Toshiba Corp. is selling a $1 billion stake in Finnish elevator and escalator maker Kone Oyj as the Japanese group moves to bolster its balance sheet amid a probe into accounting irregularities.
Toshiba will sell about 24.2 million class-B shares in Kone, representing its entire holding of 4.6 percent of outstanding shares in the Helsinki-based company, Toshiba said in a statement on Tuesday. The stake, which is held by Toshiba Building and Elevator Services, will be sold to institutional investors in an accelerated book-build, the company said.
The Kone shares are being offered from €35.38 to their market price when the sale closes, according to a term sheet obtained by Bloomberg. Based on Tuesday's closing price of €38.05 the stake is worth about €920 million ($1 billion). UBS Group AG is managing the sale.
Toshiba President Hisao Tanaka and his two predecessors quit on Tuesday after investigators found that the Japanese company inflated earnings by at least $1.2 billion since the global financial crisis.
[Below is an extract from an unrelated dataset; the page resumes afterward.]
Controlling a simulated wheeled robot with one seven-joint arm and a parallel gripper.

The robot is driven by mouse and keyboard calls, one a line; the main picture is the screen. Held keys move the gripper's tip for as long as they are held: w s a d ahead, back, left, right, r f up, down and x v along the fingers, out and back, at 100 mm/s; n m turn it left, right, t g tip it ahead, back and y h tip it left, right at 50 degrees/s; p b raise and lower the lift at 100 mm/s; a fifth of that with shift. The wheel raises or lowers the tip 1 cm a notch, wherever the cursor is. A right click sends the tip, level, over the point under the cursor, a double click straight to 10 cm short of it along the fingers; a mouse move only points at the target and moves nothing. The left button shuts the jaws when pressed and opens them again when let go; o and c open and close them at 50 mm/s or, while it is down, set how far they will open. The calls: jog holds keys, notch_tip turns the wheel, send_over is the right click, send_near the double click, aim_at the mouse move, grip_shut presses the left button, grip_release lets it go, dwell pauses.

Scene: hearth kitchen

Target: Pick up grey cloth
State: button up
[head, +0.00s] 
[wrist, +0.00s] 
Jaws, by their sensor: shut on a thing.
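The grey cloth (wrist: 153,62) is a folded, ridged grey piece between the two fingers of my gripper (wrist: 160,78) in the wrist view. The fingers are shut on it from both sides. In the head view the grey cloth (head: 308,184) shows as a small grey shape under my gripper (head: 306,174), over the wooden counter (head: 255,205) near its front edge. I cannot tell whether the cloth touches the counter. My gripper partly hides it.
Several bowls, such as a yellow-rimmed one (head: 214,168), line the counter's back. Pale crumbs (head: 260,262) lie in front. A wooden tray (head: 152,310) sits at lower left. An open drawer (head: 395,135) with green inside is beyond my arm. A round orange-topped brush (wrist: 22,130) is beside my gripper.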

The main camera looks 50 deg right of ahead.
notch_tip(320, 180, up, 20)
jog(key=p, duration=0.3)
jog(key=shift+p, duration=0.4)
Along with Tanaka, his predecessors, Vice Chairman Norio Sasaki and adviser Atsutoshi Nishida, also resigned to take responsibility for accounting irregularities that occurred under their watch. The Tokyo-based company said it will correct earnings by at least ¥152 billion, based on the results of an independent investigation of its books stretching back about six years.
Stakeholders in Europe have raised about $80 billion in additional share sales this year, taking advantage of investor appetite to exit stakes in listed businesses including Banco Santander SA and London Stock Exchange Group PLC.